An internal Fleet Owner survey of readers found that while only 14% of fleets currently operate any vehicles on alternative fuels, 53% expect more than 30% of their fleet to be operated on alternative fuels within five years and another 20% believe at least 10% of their fleet will be run on such fuels.
Of those fleets running alternative fuel vehicles, nearly half (45%) report that at least 10% of their fleet operates on something other than diesel or gasoline.  When asked their level of interest in alternative fuels, 76% responded they had at least some interest in learning more, with 50% saying they were moderately, very or extremely interested.

For fleet managers, then, the question becomes which fuel is right for them?  With all the publicity natural gas has been receiving in the last few years, and deservedly so, it is easy to overlook some of the other choices.

“Natural gas is cheap today, but let’s see what happens over time,” says Lewis M. Fulton, co-director of the NextSTEPS program at the Institute of Transportation Studies at the University of California-Davis (UC-Davis).  “There is a concern with gas that methane leakage rates are higher than previously understood, affecting its greenhouse gas (GHG) profile, so it could turn out not to be much of a GHG reduction option whereas other technologies might be better for that.

Hybrid-electric trucks are part of the UPS fleet, helping reduce emissions while still providing the range necessary to complete routes.

“Other alternative fuels provide a range of benefits, in some cases better than natural gas,” Fulton explains.  “For example, biodiesel can be blended into diesel in existing diesel vehicles; electricity can provide emissions-free, quiet operations; hydrogen can do the same over potentially longer driving ranges than electricity.  All of these fuels will have some impact on emissions and many will likely have a lower carbon dioxide (CO2) emissions footprint than natural gas.”
While each fuel has its proponents—and critics—what everyone seems to be able to agree on is that fleets will always have plenty of choices.

“No single alternative fuel will be sufficient to meet America’s needs for fuel diversity and environmental benefits in the transportation sector, which accounts for nearly 30% of our energy consumption,” says Jon Leonard, senior vice president of Gladstein, Neandross & Associates (GNA).  GNA is the organization behind the yearly Alternative Clean Transportation Expo show, to be held May 5-8 this year in Long Beach, CA.  “From light-duty gasoline pickups to Class 8 diesel tractors, alternative fuels other than natural gas can—and should—play important roles for commercial trucking operations.”

Leonard notes that the options for fleets are numerous and include fuels such as E-85 (a blend of up to 85% ethanol and 15% gasoline) and methanol, both of “which offer the advantage of being liquids like gasoline and diesel.”

Supporting success

The success of any one fuel depends on a variety of factors including infrastructure, vehicle platform availability, economies of scale, a fleet’s needs, and cost of the fuel itself.  “Viability for an alternative fuel [also] may be determined by regional considerations,” Leonard says.  “For example, large fleets like UPS are operating many propane package delivery trucks in Canada, but only a handful have been deployed in the U.S.  This difference has largely been due to delays in getting U.S. approval on a propane fuel specification (“HD-5”).  However, now that a U.S. specification has recently been approved, UPS seems poised to deploy greater numbers of propane vehicles in its American fleet.”

One issue that affects the success of all the fuel choices is volume.

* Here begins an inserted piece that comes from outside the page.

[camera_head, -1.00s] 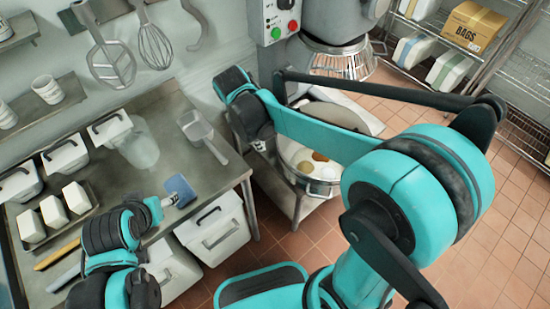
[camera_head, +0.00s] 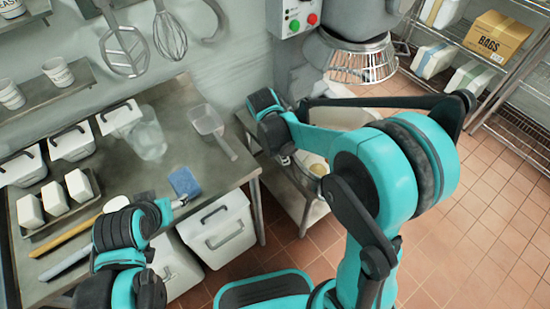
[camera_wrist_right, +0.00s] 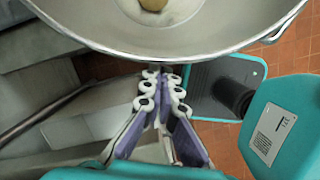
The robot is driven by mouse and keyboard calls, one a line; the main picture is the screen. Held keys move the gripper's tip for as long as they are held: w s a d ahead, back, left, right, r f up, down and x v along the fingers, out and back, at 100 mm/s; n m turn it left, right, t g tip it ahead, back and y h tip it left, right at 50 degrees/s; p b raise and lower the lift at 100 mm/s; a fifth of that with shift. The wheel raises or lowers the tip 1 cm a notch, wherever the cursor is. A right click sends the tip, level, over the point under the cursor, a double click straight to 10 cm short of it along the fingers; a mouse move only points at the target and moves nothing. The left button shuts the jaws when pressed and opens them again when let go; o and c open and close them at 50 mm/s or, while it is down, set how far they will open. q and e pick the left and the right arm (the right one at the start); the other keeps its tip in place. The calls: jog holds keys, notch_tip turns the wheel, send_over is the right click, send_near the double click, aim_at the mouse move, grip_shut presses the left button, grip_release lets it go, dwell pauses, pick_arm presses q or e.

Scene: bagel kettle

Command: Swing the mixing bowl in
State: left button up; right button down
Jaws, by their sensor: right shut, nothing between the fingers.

Will there be enough interest in any one option to reduce costs sufficiently to entice fleets to invest in the added infrastructure and vehicle cost premiums associated with the fuels?

“Potential supply of alternative fuels does not seem to be an issue, at least based on what we know today,” Leonard says.  “Almost all alternative fuels can be made from America’s plentiful natural gas supply or derived from renewables.  There is also enough electrical capacity to phase in battery-electric vehicles, including for significant use in commercial trucking operations.  The issue is making alternative fuels cost-effective, and much of that depends on producing them in volumes sufficient to gain economy of scale.”

Once a fleet has made the choice to adopt an alternative fuel, the options can become overwhelming.  Looking at similar fleet operations as yours can be a starting point.  What fuels are they using?  Are they successful?  Do they run similar equipment to yours?  Similar routes?  But as fuel card provider WEX points out, the decision needs to be based on an individual fleet’s needs.

One of the advantages that fleets using propane autogas have found is the ease of fueling; it is very similar to pumping diesel.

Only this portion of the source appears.